§ **SOURCE MATERIAL**:
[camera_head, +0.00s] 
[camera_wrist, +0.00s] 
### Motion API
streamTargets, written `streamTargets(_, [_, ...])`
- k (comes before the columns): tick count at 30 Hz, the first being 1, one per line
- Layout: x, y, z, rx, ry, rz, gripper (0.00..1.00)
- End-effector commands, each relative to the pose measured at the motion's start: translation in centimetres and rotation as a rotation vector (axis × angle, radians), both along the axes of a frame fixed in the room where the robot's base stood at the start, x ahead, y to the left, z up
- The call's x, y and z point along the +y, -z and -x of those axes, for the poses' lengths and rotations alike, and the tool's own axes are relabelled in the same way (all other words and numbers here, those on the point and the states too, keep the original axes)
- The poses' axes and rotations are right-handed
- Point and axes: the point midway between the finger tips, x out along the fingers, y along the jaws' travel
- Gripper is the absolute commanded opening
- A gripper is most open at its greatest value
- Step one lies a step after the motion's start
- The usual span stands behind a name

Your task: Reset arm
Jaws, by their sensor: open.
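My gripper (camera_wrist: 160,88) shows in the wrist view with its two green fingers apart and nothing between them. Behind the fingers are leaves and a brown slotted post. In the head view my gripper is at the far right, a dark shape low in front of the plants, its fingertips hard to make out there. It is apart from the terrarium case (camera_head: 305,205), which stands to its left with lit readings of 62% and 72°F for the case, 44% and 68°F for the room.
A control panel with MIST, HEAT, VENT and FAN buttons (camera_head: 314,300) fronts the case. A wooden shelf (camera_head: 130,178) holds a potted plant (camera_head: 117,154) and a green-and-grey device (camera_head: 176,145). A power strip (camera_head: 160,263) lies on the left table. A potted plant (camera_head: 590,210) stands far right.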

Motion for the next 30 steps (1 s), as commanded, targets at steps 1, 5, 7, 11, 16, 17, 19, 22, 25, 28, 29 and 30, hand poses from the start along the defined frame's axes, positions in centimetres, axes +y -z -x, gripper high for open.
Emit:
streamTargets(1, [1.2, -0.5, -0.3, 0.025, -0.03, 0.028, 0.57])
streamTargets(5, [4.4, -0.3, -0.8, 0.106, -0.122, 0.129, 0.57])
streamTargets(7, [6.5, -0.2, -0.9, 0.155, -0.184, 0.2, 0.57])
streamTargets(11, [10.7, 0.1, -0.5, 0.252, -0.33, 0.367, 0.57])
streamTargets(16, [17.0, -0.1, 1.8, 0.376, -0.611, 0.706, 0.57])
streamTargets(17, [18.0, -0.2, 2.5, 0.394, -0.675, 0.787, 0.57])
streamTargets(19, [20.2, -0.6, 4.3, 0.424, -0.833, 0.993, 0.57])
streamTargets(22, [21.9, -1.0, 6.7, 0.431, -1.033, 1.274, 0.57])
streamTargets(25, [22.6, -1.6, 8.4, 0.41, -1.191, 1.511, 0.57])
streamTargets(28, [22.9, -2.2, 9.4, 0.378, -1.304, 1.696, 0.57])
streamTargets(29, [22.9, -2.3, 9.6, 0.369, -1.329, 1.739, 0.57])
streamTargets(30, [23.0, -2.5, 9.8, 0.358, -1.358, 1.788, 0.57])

§ **THE REQUEST**: Return the listing above in its exact form.

§ **THE OUTPUT**:
[camera_head, +0.00s] 
[camera_wrist, +0.00s] 
### Motion API
streamTargets, written `streamTargets(_, [_, ...])`
- k (comes before the columns): tick count at 30 Hz, the first being 1, one per line
- Layout: x, y, z, rx, ry, rz, gripper (0.00..1.00)
- End-effector commands, each relative to the pose measured at the motion's start: translation in centimetres and rotation as a rotation vector (axis × angle, radians), both along the axes of a frame fixed in the room where the robot's base stood at the start, x ahead, y to the left, z up
- The call's x, y and z point along the +y, -z and -x of those axes, for the poses' lengths and rotations alike, and the tool's own axes are relabelled in the same way (all other words and numbers here, those on the point and the states too, keep the original axes)
- The poses' axes and rotations are right-handed
- Point and axes: the point midway between the finger tips, x out along the fingers, y along the jaws' travel
- Gripper is the absolute commanded opening
- A gripper is most open at its greatest value
- Step one lies a step after the motion's start
- The usual span stands behind a name

Your task: Reset arm
Jaws, by their sensor: open.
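My gripper (camera_wrist: 160,88) shows in the wrist view with its two green fingers apart and nothing between them. Behind the fingers are leaves and a brown slotted post. In the head view my gripper is at the far right, a dark shape low in front of the plants, its fingertips hard to make out there. It is apart from the terrarium case (camera_head: 305,205), which stands to its left with lit readings of 62% and 72°F for the case, 44% and 68°F for the room.
A control panel with MIST, HEAT, VENT and FAN buttons (camera_head: 314,300) fronts the case. A wooden shelf (camera_head: 130,178) holds a potted plant (camera_head: 117,154) and a green-and-grey device (camera_head: 176,145). A power strip (camera_head: 160,263) lies on the left table. A potted plant (camera_head: 590,210) stands far right.

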Motion for the next 30 steps (1 s), as commanded, targets at steps 1, 5, 7, 11, 16, 17, 19, 22, 25, 28, 29 and 30, hand poses from the start along the defined frame's axes, positions in centimetres, axes +y -z -x, gripper high for open.
Emit:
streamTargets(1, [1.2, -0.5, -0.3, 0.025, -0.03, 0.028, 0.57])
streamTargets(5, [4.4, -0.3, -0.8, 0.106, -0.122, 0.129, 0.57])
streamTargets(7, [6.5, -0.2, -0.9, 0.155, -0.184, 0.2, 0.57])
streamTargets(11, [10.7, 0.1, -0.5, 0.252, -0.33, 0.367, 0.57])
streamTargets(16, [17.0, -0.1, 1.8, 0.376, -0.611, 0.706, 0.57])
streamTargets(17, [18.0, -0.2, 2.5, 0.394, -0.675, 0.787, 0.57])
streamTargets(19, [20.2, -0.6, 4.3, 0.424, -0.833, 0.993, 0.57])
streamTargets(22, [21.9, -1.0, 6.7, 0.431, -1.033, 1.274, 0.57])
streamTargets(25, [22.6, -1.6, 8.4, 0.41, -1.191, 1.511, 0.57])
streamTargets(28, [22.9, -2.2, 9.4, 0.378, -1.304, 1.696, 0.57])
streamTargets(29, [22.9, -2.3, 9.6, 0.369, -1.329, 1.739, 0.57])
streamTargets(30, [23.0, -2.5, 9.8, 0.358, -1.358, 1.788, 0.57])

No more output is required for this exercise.